NOT it either but an old favorite: Marriage is the death of hope
someday I will actually remember the funny one
The woman I mentioned was a former sex worker too. She stripped and such on camera for a website. So I don't think that "paying back" the guy was that big of an issue. She talked about it like it was a fun, though risky, pastime.
The two STDs she caught were incurables, though not deadly ones. If she had caught the clap a couples times I may have dated her because that is easily cured. But...
The thing that really rubbed me the wrong way about this woman was when she said: "I know you're looking for a long term relationship. I have known plenty of guys like you. And I still manage to convince them to get into the back seat with me."
It was like she did not take my romantic intentions seriously.
For the record too, I bought her spring roll and bowl of pho since it was a first date. haha
Also for the record, I don't think that all "sex-positive" people are like this. I dated a self-identified "sl*t" in graduate school. We had a lovely long term relationship, very intimate; I look back on it fondly. I certainly appreciated all the "knowledge" she brought to the relationship! lol
I'm just wondering, Ultralite: if you imagine yourself in a long term committed relationship with your current partner, do you see this situation changing? How would you implement change after setting a precedent of being responsible for these expensive dates all through your courtship? Or will you always be 100% responsible for providing a social life that you feel you can't afford, and she can? Do you see the present as a test of your interest in commitment and your interest in her, or will you need to adjust your life forever to fit this new spending pattern? Are you ok with that?
Do I see the situation changing? I dunno... my experience is that I change, while other people do not.
Well, my plan at this point is to cut my corners to afford these dates. If she asks for more dates or for me to foot the bill for other such things I will just say: "Hey, we agreed on this. We're sticking to it."
I don't know if this is a test. I am really just trying to get by on a day-by-day basis. Just keep her happy, ya know?
Yep. It's just that keeping people happy can become a rather unfulfilling full time job if you don't set some rules that work for you. I think it's really sweet and admirable that you're trying to compromise, but - at least for me - asking to compromise my financial goals is a lot more sensitive than compromising in a lot of other areas. That, for me, is like asking to compromise what I want to accomplish in life. YMMV. When I said "do you see it changing", I was referring to this demand that you "be the man" in terms of providing all the cash. No doubt you and your relationship will change in many other ways you can't predict.
Oh, I don't know if that would change. It is hard to say for many reasons. Keeping a romantic partner happy is really all I know. That is how all my romantic relationships have gone.
From what I gather, she had a couple of exes from when she was young who were unemployed chronically and such. But then she went on to date guys who were well-off, landed gentry.
It's a pretty shallow relationship if you can't express your fundamental position on spending. Eventually, your resentment is going to surface. If she's in it for the long haul, she certainly deserves to know how important money is to you. (It seems only reasonable to me for her to pay her fair share.)

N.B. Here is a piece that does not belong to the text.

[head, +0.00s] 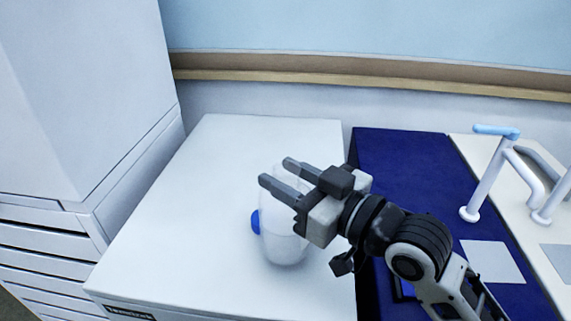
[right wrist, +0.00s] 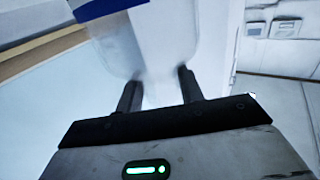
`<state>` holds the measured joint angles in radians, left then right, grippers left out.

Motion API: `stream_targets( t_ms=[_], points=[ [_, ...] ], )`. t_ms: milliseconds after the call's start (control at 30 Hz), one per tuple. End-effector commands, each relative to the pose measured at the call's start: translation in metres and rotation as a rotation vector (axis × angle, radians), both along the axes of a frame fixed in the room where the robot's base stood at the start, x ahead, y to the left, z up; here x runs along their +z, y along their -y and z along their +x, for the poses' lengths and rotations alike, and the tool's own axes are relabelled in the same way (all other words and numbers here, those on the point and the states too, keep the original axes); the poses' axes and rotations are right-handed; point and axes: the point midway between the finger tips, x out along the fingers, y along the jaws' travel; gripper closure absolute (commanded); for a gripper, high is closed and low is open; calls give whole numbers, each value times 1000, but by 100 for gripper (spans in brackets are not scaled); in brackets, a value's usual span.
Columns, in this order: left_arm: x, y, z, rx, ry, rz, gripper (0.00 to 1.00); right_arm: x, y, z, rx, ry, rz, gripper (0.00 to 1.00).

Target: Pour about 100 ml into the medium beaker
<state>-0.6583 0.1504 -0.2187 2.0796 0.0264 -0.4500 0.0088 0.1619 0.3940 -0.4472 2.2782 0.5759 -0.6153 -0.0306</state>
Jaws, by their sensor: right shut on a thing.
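A translucent white container (head: 283,248) with a blue part (head: 256,222) on its left side shows behind my right gripper in the head view, over the white surface. My right gripper (head: 277,171) is shut on this container. In the right wrist view the two fingers (right wrist: 158,88) stand on either side of the clear container (right wrist: 120,48), and a blue band crosses it at the top. I cannot tell how much liquid it holds, or whether it touches the surface. No medium beaker can be made out. My left gripper is not in view.
The white bench top (head: 190,215) is clear left of the container. A dark blue surface (head: 400,165) lies to the right, with a pale square (head: 493,262) and white tubular fittings (head: 490,175) beyond. A tall white cabinet (head: 85,100) stands at the left.

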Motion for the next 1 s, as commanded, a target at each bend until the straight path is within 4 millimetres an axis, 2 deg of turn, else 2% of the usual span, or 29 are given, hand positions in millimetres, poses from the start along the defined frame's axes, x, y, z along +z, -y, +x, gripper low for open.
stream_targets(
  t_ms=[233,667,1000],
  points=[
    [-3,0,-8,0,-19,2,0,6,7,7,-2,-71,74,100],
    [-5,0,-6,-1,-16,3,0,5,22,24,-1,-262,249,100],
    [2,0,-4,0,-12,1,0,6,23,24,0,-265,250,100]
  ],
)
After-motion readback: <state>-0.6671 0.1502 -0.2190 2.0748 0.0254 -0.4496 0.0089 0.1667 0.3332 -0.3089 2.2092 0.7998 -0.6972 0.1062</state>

So we're back to sexual gratification, are we? ;)
Back before i met my husband, I was introduced to someone at a party with the idea that we might hit it off. He talked about his ex-girlfriend and her branching out to embrace her interests, I talked about simplicity and YMOYL and my fascination with living off grid with what I thought was cheerful enthusiasm, it was after all the philosophy behind where my whole life was headed, and after we'd been talking for a while, he scornfully said to me, "so it's all about The Life, isn't it." Ummm ... you say that like focusing on the life I want is a bad thing! Needless to say, we never did get together.
That's what I was thinking, but didn't say. It sounds like Ultralite Angler is resentfully trading his hard-earned money for sexual gratification, then complaining here about it. I get the impression that the relationship they share doesn't amount to much--at least on his part. (Please correct me if I'm wrong.) No one wants to live a "simple" life by someone else's standards.
The thing is his gf is in a situation that she's going to be alright financially no matter what. She's done well for herself. Sure in her situation she could probably be exceptional, pay off her mortgage quickly etc.. But a 401k, a pension, a house slowly if very slowly being paid off, years of high earnings contributing to social security, I mean she's set no matter what. So I see why she doesn't worry about money ....
Personally, I'd rather have the money than the sex. :)
It's threads like this that make me realize that there are some benefits to being a gay man. All my single friends that want sex don't have to go spend money on dinner for someone (or even themselves). They just log onto one of the geolocation dating apps and find someone nearby and invite them over.
I'm pretty sure straight people can do that too. There's an app for that, after all.